_Exercise prompt_. Go through the entries one line at a time, and gather every line that has the word "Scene".

_Available records_.
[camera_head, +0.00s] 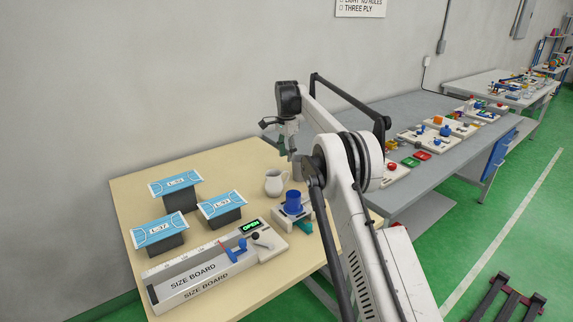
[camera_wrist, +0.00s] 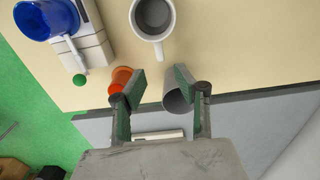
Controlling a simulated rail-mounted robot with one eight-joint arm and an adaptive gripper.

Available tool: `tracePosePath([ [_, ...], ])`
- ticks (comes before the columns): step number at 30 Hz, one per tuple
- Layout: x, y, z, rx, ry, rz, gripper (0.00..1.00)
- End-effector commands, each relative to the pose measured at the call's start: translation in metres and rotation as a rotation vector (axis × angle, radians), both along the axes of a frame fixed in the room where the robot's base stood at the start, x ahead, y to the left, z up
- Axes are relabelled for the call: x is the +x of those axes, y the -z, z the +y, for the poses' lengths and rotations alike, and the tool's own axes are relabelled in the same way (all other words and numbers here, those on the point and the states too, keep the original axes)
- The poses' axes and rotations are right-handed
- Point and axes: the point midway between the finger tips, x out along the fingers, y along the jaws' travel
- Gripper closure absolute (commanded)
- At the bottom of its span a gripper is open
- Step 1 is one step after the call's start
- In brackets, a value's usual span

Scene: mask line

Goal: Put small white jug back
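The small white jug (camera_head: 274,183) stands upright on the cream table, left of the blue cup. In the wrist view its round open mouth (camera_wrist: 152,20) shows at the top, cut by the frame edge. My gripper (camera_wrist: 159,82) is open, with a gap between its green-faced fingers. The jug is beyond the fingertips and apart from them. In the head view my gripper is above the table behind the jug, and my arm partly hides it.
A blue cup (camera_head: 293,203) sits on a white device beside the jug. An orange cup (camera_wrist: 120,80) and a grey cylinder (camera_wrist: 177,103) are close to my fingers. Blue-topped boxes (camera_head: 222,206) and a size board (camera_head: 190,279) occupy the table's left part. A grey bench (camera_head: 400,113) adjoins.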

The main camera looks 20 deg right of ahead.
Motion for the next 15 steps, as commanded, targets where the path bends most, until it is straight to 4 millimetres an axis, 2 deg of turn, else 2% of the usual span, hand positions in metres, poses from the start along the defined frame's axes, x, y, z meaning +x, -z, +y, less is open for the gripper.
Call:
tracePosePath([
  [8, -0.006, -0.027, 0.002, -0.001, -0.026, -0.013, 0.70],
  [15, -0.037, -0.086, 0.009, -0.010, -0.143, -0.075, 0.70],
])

==

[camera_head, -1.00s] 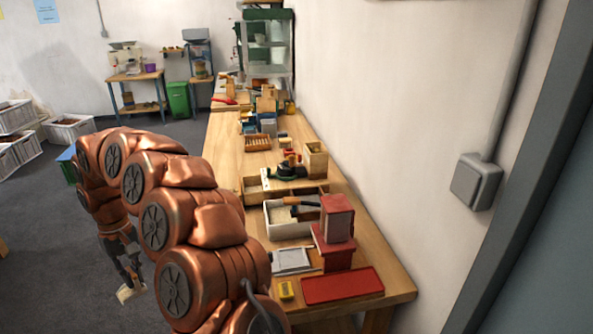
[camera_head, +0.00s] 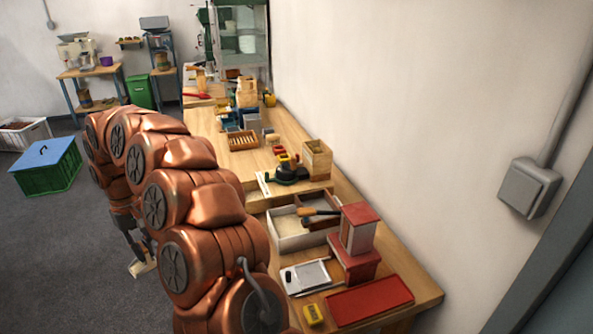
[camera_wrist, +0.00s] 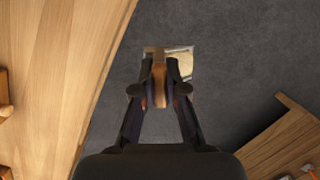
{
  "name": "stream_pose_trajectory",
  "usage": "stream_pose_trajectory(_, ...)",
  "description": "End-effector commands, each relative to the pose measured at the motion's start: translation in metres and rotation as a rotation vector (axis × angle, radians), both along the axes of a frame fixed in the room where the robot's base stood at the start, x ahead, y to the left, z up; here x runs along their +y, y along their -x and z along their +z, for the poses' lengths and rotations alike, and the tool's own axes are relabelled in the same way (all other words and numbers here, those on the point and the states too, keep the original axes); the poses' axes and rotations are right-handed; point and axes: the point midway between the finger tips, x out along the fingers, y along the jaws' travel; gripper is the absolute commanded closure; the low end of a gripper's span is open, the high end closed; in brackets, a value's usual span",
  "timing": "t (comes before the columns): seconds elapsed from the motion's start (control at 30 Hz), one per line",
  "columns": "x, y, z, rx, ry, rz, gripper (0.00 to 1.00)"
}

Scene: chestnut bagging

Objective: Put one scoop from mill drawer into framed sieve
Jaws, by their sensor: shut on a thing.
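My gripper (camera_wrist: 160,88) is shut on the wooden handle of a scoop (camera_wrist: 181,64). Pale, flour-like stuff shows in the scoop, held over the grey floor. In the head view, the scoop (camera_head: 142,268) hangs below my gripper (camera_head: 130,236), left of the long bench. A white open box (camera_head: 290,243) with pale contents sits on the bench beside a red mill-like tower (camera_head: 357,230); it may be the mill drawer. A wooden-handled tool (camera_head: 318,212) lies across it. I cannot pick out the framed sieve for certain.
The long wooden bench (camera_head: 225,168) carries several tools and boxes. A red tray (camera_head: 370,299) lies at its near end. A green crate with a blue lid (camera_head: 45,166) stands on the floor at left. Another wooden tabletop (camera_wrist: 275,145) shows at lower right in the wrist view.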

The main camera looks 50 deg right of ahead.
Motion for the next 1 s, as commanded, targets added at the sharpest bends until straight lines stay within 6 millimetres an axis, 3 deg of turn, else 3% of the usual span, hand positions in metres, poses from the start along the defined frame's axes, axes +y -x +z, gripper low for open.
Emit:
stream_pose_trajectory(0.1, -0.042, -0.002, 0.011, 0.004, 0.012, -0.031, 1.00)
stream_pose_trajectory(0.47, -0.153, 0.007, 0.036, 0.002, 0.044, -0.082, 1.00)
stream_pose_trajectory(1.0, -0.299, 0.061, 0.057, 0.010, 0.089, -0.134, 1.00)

_Exercise answer_.
Scene: mask line
Scene: chestnut bagging

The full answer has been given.